Unfortunately, Ace left his shoes in Oregon, so Cherlyn had to mail them to us. I was shocked to find my generous gift hiding inside one of the shoes. Silly Cher. She thought I left the nose on accident. The good news at the time was, we had her name for Christmas.
When December of 2013 came, I knew I had the perfect gift to give the Jewkes family. To eliminate any confusion, I put the nose in a glass dome and added some tulle (a representation of all the crafts we did together while we were neighbors in Blanchard). I also wrote a very heartfelt poem that everyone "nose" was inspired. ;) It brought tears to Cher's eyes, so I knew she would take special care of this gift.

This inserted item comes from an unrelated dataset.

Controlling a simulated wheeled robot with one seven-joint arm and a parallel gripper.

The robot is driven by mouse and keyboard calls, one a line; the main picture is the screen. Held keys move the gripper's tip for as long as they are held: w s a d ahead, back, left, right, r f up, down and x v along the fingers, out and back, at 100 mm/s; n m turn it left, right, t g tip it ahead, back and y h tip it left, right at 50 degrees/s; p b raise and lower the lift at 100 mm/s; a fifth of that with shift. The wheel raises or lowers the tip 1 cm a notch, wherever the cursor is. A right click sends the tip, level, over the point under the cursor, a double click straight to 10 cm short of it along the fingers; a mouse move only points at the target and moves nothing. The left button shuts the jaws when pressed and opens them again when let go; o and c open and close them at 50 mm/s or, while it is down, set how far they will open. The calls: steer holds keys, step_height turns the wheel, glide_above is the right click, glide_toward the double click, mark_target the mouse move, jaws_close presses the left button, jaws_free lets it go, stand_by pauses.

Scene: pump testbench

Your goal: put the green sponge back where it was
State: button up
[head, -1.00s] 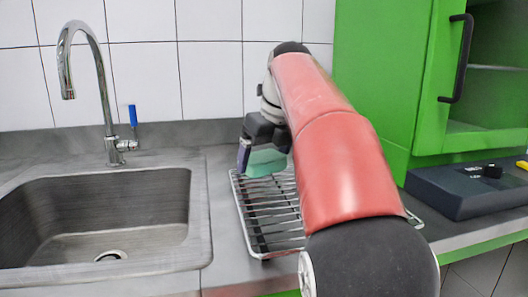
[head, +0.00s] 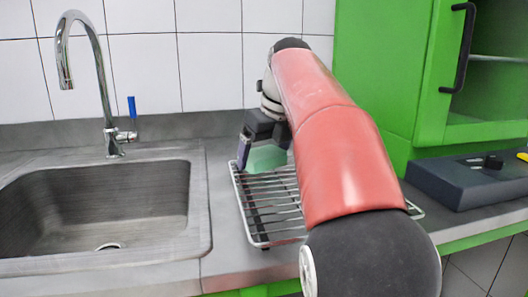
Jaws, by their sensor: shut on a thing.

All this time I'm pretty sure it's been sitting on her mantle, under a gentle spotlight.
I should have known I was in for a treat when I found out she had our name this year for Christmas. I was eager to unwrap the beautifully wrapped box she handed to us while we were together for Thanksgiving. Of course it was the nose--this time adorned with little horses--another memory we share. (We decorated her daughter's bedroom with a cowgirl theme, complete with a poster size picture of her daughter on a horse. Sounds fine, right? Um, the adventure to find the horse, and the experience of meeting the owner of the horse, was something that can never be typed into words).
I have this on display in my home--not only for its beauty, but as a reminder that I have it, and I really shouldn't.